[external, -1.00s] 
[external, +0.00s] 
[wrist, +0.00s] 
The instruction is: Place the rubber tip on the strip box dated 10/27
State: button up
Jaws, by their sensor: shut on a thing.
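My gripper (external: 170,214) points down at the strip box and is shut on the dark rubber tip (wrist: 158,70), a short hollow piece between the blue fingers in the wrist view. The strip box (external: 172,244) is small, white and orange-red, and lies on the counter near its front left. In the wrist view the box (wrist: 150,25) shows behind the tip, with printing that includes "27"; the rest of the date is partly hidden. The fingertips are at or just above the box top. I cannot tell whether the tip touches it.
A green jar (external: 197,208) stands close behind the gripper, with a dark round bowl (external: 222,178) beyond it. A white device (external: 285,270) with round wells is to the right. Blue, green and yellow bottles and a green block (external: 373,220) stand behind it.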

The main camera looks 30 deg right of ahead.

________________

Print all of the data exactly as it was given.

● **Reply**
[external, -1.00s] 
[external, +0.00s] 
[wrist, +0.00s] 
The instruction is: Place the rubber tip on the strip box dated 10/27
State: button up
Jaws, by their sensor: shut on a thing.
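My gripper (external: 170,214) points down at the strip box and is shut on the dark rubber tip (wrist: 158,70), a short hollow piece between the blue fingers in the wrist view. The strip box (external: 172,244) is small, white and orange-red, and lies on the counter near its front left. In the wrist view the box (wrist: 150,25) shows behind the tip, with printing that includes "27"; the rest of the date is partly hidden. The fingertips are at or just above the box top. I cannot tell whether the tip touches it.
A green jar (external: 197,208) stands close behind the gripper, with a dark round bowl (external: 222,178) beyond it. A white device (external: 285,270) with round wells is to the right. Blue, green and yellow bottles and a green block (external: 373,220) stand behind it.

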The main camera looks 30 deg right of ahead.

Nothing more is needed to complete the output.